Tweets across the world of words like “haze, sunny, cold” are being analyzed by researchers at University of Wisconsin to determine areas of high pollution.
The computerized prediction system was created to analyze social media posts coming from a specific city to arrive at an estimated air quality index for that city.
This prediction system was created because in impoverished areas of China there are no air quality stations to estimate air pollution, Shike Mei, graduate student and member of the research team, said.
“What’s interesting about our approach [is that] the ultimate goal is not simply to predict air pollution for China, but rather to design a machine learning approach that can do this or other related tasks,” Jerry Zhu, associate professor in the department of computer sciences, said.
This is done through computer science techniques called natural language processing and machine learning, Zhu said.
At an intuitive level, the computer scans all social media posts and counts how many times every word is used on a particular day in a given city.
“The intuition is that there will always be words that are heavily-used,” Zhu said. “What is interesting is the program needs to figure out which of the words are actually related to air quality.
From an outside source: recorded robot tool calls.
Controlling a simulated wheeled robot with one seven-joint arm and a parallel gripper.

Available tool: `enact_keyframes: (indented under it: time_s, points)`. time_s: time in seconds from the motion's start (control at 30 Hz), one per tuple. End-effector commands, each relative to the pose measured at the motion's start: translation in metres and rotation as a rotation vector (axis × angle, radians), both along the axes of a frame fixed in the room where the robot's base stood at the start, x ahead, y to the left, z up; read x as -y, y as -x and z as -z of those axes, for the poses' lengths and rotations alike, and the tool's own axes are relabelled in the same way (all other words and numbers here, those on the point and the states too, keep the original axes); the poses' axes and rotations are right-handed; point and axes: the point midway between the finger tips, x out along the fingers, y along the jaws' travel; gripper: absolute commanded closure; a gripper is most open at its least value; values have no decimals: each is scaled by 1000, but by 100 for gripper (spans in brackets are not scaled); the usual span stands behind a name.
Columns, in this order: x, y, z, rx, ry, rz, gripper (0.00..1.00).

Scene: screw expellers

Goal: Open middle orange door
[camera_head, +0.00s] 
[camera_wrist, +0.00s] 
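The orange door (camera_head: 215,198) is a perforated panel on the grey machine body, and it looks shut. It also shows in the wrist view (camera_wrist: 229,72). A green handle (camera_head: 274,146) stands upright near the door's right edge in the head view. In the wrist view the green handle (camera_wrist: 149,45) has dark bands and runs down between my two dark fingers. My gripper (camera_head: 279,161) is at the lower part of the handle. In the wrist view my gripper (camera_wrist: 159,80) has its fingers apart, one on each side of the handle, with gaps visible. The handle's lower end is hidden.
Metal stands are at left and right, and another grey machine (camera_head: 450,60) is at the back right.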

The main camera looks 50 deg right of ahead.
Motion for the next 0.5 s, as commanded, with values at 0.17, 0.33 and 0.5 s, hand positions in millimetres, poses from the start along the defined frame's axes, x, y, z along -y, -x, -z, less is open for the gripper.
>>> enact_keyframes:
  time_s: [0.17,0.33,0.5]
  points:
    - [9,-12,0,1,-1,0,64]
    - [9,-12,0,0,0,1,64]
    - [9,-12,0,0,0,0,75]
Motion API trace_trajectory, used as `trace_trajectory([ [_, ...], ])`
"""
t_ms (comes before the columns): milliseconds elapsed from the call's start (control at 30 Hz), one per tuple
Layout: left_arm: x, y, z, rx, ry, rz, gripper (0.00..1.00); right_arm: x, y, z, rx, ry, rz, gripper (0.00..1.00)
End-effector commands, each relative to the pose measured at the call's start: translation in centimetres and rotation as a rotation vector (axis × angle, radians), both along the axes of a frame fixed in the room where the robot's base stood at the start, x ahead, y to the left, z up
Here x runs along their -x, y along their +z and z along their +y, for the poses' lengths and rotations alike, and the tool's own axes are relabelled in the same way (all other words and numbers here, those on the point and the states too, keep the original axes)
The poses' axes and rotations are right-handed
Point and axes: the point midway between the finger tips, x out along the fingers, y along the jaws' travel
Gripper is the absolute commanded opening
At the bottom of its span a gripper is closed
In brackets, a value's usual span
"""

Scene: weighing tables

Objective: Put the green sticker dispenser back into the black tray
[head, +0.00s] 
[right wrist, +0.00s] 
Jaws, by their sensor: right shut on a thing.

We want it to figure that out all by itself.”
UW developers did this by collecting data on all social media posts, as well as the actual air quality index, from two cities on the same day, Zhu said.
Because the computer knows the actual air quality difference between the cities and the word count differences from the social media posts, it conceptually just looks at whether there are certain words used more often, Zhu said.
“There could be many different reasons certain words are used more often in City A than in City B,” Zhu said. “But if you collect more data from multiple cities from multiple days, always when the air quality index is known, pretty soon you can correlate those word count differences with air quality.”
Words like “haze, pollution, indoors and heavy” are indicative of bad air quality, whereas words like “sunshine, sunny and cold” are indicative of good air quality, Zhu said.
Before, to measure air quality, one would have to set up a physical monitoring station with devices to measure pollutants, Zhu said.
“That approach is much more accurate,” Zhu said. “But, as you can imagine, it is also limited by where you can set it up and how many places you can set it up. On the contrary, our approach is less accurate, but all it requires is to monitor social media posts. …”
This offers the capability to measure air pollution to cities where they do not have the means to set up air quality stations, Mei said.
Currently, the computer only reads the text portion of social media posts. UW researchers plan to improve the accuracy of the prediction by including any photos posted.
“We want computers to be able to identify interesting portions of the photo and use that automatically,” Zhu said. “That pretty much means we want the computer to look at outdoor photos and beyond somebody’s shoulder into the background to see how hazy the sky is.”